▼

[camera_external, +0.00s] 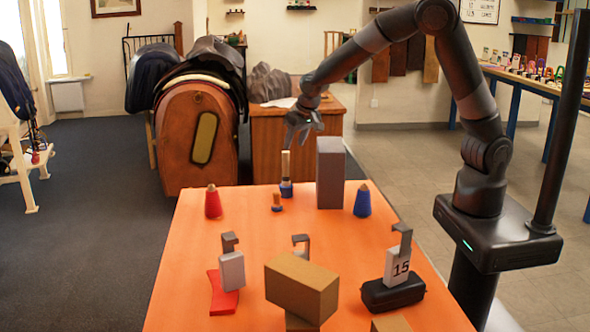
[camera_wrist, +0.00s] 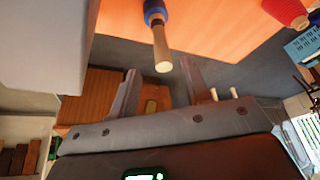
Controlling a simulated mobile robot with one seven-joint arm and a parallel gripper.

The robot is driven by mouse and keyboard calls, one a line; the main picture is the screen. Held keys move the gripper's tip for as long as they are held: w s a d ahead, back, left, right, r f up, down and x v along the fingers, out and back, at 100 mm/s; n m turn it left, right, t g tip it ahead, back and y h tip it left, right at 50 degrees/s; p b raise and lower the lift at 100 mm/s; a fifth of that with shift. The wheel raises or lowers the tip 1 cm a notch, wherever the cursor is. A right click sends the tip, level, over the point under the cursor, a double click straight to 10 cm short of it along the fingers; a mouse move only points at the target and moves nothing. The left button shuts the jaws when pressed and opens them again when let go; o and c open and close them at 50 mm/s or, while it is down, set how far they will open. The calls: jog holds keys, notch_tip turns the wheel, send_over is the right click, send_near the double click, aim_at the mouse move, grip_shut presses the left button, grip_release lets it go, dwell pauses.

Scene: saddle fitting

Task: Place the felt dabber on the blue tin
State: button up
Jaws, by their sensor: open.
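A pale wooden handle, apparently the felt dabber (camera_external: 285,164), stands upright at the far part of the orange table. Its lower end meets a short blue piece, apparently the blue tin (camera_external: 286,190); I cannot tell whether the two are separate. In the wrist view the handle (camera_wrist: 161,48) points toward my fingers, with the blue part (camera_wrist: 154,10) beyond it at the top edge. My gripper (camera_external: 297,140) is open and empty, just above the handle's top. In the wrist view its fingertips (camera_wrist: 159,70) lie either side of the handle's end, with gaps showing.
A tall grey block (camera_external: 331,172) stands close on the right. A red cone (camera_external: 213,202), a blue cone (camera_external: 362,201) and a small wooden knob-shaped item (camera_external: 277,203) stand nearby. A cardboard box (camera_external: 302,286) and hook-topped pieces occupy the near table (camera_external: 180,300).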

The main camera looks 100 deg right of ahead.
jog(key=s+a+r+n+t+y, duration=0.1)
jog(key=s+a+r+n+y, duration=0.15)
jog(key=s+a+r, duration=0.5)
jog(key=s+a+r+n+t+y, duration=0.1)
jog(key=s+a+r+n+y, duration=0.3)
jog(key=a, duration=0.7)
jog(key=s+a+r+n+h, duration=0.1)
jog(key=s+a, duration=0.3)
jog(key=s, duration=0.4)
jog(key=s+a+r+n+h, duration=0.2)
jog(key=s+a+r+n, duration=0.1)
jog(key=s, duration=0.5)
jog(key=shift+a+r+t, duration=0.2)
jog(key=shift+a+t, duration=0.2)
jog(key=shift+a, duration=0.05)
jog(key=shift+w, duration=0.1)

▲

What to work on. Transcribe the material exactly, leaving every picture out.

Full output.
[camera_external, +0.00s] 
[camera_wrist, +0.00s] 
Controlling a simulated mobile robot with one seven-joint arm and a parallel gripper.

The robot is driven by mouse and keyboard calls, one a line; the main picture is the screen. Held keys move the gripper's tip for as long as they are held: w s a d ahead, back, left, right, r f up, down and x v along the fingers, out and back, at 100 mm/s; n m turn it left, right, t g tip it ahead, back and y h tip it left, right at 50 degrees/s; p b raise and lower the lift at 100 mm/s; a fifth of that with shift. The wheel raises or lowers the tip 1 cm a notch, wherever the cursor is. A right click sends the tip, level, over the point under the cursor, a double click straight to 10 cm short of it along the fingers; a mouse move only points at the target and moves nothing. The left button shuts the jaws when pressed and opens them again when let go; o and c open and close them at 50 mm/s or, while it is down, set how far they will open. The calls: jog holds keys, notch_tip turns the wheel, send_over is the right click, send_near the double click, aim_at the mouse move, grip_shut presses the left button, grip_release lets it go, dwell pauses.

Scene: saddle fitting

Task: Place the felt dabber on the blue tin
State: button up
Jaws, by their sensor: open.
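A pale wooden handle, apparently the felt dabber (camera_external: 285,164), stands upright at the far part of the orange table. Its lower end meets a short blue piece, apparently the blue tin (camera_external: 286,190); I cannot tell whether the two are separate. In the wrist view the handle (camera_wrist: 161,48) points toward my fingers, with the blue part (camera_wrist: 154,10) beyond it at the top edge. My gripper (camera_external: 297,140) is open and empty, just above the handle's top. In the wrist view its fingertips (camera_wrist: 159,70) lie either side of the handle's end, with gaps showing.
A tall grey block (camera_external: 331,172) stands close on the right. A red cone (camera_external: 213,202), a blue cone (camera_external: 362,201) and a small wooden knob-shaped item (camera_external: 277,203) stand nearby. A cardboard box (camera_external: 302,286) and hook-topped pieces occupy the near table (camera_external: 180,300).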

The main camera looks 100 deg right of ahead.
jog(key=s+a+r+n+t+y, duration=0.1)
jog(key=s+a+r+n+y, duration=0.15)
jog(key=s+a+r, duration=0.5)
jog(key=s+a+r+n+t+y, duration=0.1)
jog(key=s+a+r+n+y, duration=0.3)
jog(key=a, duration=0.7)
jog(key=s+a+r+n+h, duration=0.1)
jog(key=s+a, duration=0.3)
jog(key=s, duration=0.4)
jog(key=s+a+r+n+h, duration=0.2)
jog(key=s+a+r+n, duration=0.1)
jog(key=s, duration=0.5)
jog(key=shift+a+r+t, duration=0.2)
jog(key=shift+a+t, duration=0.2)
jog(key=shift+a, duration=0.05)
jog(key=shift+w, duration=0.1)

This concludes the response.